» **WHAT TO DO**
Quote only the part that opens with the line containing "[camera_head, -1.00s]" and closes with the line containing "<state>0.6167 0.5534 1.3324". Keep both of those lines.

-- START MATERIAL --

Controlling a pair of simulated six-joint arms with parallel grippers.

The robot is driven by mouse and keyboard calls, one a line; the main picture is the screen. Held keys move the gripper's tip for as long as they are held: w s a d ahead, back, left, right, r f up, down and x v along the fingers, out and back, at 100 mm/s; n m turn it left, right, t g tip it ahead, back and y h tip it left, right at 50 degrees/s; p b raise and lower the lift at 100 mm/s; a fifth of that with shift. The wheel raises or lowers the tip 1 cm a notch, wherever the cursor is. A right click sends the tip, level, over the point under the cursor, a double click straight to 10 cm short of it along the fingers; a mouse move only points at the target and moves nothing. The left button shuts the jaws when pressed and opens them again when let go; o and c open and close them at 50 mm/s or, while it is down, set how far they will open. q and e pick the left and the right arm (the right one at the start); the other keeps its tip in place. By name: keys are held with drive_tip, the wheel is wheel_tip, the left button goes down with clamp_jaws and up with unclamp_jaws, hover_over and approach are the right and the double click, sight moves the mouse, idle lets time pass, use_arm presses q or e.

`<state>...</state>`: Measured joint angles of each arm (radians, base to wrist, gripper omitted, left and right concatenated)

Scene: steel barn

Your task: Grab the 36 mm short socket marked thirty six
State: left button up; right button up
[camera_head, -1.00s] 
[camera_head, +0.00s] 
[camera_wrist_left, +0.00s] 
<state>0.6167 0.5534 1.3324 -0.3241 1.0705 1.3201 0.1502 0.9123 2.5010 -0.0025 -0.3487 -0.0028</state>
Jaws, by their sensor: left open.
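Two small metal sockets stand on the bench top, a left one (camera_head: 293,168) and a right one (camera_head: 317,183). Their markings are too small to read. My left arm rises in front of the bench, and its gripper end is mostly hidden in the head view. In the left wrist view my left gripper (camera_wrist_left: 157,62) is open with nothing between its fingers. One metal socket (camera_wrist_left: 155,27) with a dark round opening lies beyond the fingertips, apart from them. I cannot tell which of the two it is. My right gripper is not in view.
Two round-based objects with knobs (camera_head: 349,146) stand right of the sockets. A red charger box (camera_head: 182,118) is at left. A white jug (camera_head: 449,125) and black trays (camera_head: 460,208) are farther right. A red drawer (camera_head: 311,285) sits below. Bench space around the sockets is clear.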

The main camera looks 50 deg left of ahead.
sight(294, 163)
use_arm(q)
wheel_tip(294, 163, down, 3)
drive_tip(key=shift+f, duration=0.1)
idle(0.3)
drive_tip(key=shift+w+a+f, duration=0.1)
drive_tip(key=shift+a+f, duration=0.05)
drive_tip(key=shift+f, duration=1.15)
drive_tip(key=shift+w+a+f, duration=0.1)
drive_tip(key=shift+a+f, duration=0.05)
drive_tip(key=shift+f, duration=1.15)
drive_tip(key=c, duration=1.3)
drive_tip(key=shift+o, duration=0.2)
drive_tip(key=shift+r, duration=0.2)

-- END MATERIAL --

» **SOLUTION TO THE PROBLEM**
[camera_head, -1.00s] 
[camera_head, +0.00s] 
[camera_wrist_left, +0.00s] 
<state>0.6167 0.5534 1.3324 -0.3241 1.0705 1.3201 0.1502 0.9123 2.5010 -0.0025 -0.3487 -0.0028</state>

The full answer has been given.